Defendants filed separate answers. Hewatt's answer was in the nature of a plea of res judicata based upon a judgment obtained in an attachment suit filed by Hewatt against Parris. The declaration of attachment averred that when Parris had effected his escape that he had taken "from defendant's person by use of a pistol and without defendant's consent, $150 in U. S. currency." By garnishment Hewatt had recovered $95.99, that sum representing all of the funds in Parris' jail account at the time Hewatt had instituted attachment proceedings with garnishment of that account. A certified copy of the proceedings in the attachment suit including the judgment for Hewatt was made a part of his answer.

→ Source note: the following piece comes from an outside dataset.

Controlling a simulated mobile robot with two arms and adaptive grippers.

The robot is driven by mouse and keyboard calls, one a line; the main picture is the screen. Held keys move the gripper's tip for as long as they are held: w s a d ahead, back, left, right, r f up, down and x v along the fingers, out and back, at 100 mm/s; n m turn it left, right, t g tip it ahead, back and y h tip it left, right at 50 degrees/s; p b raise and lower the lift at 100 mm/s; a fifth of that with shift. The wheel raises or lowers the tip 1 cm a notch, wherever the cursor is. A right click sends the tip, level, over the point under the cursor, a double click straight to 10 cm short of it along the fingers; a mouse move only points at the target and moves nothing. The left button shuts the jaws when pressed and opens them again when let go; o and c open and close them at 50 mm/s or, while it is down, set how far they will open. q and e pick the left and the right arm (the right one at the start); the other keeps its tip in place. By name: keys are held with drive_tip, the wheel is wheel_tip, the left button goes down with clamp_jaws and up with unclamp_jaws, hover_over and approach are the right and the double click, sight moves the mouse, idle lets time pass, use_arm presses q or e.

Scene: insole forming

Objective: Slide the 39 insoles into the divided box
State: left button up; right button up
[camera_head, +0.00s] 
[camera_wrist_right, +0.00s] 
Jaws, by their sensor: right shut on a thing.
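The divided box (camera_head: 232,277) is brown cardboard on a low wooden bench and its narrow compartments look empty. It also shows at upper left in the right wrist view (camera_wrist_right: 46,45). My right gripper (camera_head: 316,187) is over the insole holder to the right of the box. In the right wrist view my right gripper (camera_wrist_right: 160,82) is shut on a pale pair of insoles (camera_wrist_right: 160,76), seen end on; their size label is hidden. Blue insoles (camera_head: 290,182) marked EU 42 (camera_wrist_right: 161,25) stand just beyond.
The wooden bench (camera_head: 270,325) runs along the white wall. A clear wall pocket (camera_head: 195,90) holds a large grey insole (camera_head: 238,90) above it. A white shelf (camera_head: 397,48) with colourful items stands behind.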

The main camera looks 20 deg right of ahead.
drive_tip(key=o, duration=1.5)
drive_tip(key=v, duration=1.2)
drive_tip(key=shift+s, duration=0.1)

The district attorney's answer denied that "he has ever had possession or control of any of the funds referred to in the complaint, either individually or officially."

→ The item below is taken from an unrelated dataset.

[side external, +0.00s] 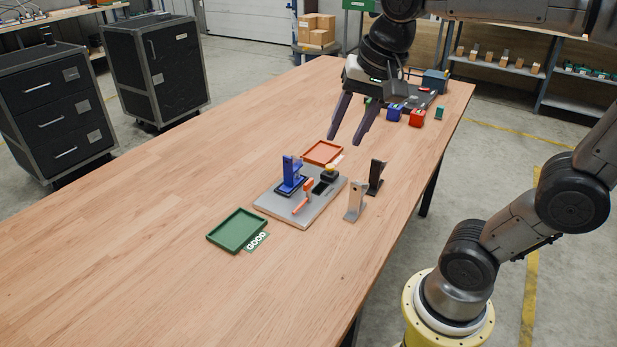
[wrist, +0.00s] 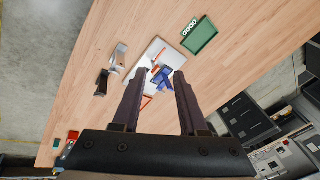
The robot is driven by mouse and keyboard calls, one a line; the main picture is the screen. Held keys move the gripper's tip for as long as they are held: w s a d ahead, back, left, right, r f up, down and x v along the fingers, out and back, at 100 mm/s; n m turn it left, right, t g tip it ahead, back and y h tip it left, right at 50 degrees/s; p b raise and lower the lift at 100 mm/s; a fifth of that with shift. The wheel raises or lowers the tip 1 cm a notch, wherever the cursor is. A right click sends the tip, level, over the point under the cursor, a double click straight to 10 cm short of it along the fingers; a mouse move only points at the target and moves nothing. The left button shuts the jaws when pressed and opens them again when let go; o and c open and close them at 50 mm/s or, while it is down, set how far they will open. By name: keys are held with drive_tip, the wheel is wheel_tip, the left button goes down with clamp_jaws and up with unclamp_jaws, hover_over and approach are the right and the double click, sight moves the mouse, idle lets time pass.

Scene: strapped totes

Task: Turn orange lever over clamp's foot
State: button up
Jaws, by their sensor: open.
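A grey plate (side external: 290,218) lies on the table and carries a blue bracket (side external: 290,173) standing upright on a dark blue base. An orange lever (side external: 303,196) is on the plate in front of the bracket, slanting up to the right. A small black block with a yellow top (side external: 330,173) sits at the plate's right side. I cannot make out the clamp's foot clearly. My gripper (side external: 347,140) is open and empty, above and behind the plate, touching nothing. In the wrist view, the plate (wrist: 150,52) and blue bracket (wrist: 163,77) show between and beyond my fingers (wrist: 160,72).
A green tray (side external: 238,231) with a GOOD label is left of the plate; an orange-red tray (side external: 322,152) is behind it. A grey bracket (side external: 355,202) and a black bracket (side external: 376,177) stand to its right. Blue and red bins (side external: 417,118) are farther back. The table's left side is clear.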

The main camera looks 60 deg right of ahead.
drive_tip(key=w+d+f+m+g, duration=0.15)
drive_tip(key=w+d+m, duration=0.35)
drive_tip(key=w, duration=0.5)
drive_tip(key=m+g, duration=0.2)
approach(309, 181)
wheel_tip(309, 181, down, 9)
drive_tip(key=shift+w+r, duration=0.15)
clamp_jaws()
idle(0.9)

There was a response filed by Parris to these answers after which each of the defendants moved for summary judgment with affidavits in factual support of their respective answers. Hewatt's motion included an affidavit from the Sheriff of Fulton County explaining that the funds referred to "were deposited in the `prisoner's funds' maintained by deponent for the safe keeping of funds for prisoners in the Fulton County Jail."

The trial judge entered separate judgments for each defendant on the summary judgment motions. This appeal followed.

1. In Kitson v. Hawke, 231 Ga. 157 (200 SE2d 703) the Supreme Court upheld the validity of Georgia's attachment statutes and held that they do not violate the Fourth, Fifth or Fourteenth Amendments to the United *94 States Constitution.

2. The trial court was correct in sustaining the motion for summary judgment filed by District Attorney Slaton. His affidavit with supplemental affidavits established he had never had possession of any funds belonging to Parris. "As a general rule, a public officer is not liable under the respondeat superior doctrine for acts or omissions of his subordinates." 67 CJS 423, Officers, § 128. See Mathis v. Nelson, 79 Ga. App. 639, 640 (3) (54 SE2d 710).

3. Similarly, the trial judge was correct in sustaining Hewatt's plea of res judicata. The attachment proceedings including the garnishment of the funds were in proper and legal form. As there was no personal service, the attachment had proceeded in rem after the garnishee's answer had been filed. Albright-Pryor Co. v. Pacific Selling Co., 126 Ga. 498 (2) (55 SE 251). "A judgment in rem in conclusive upon everyone." Code § 110-502.

4. When an examination of the record in this appeal disclosed that appellant had failed to file enumerations of error as required by law (Code Ann. § 6-810; Smith v. Smith, 225 Ga. 474 (169 SE2d 820)), the clerk of this court notified appellant that he was required by order of this court to file the requisite enumerations of error. As he failed to comply with an order of this court directing the filing of the enumerations of error, the appeal must be dismissed. Code Ann. § 24-3614 (Rule 14 (a)).

Appeal dismissed. Hall, P. J., concurs. Evans, J., concurs specially.

EVANS, Judge, concurring specially.

I concur in the judgment, but not with all that is set forth in the opinion.

I specifically disagree with the statement in Headnote 2 as follows, to wit: "As a general rule, a public *95 officer is not liable under the respondeat superior doctrine for acts or omissions of his subordinates."

The above does not correctly set forth the general rule. As to liability for acts of subordinates, a public officer may be held liable for failure to exercise due care in the selection of subordinates; or when he has knowledge of the negligent acts of such inferiors. Mathis v. Nelson, 79 Ga. App. 639 (3), 643 (54 SE2d 710).

Sheriffs are liable for misconduct of their deputies and of their jailers. Code § 24-2812.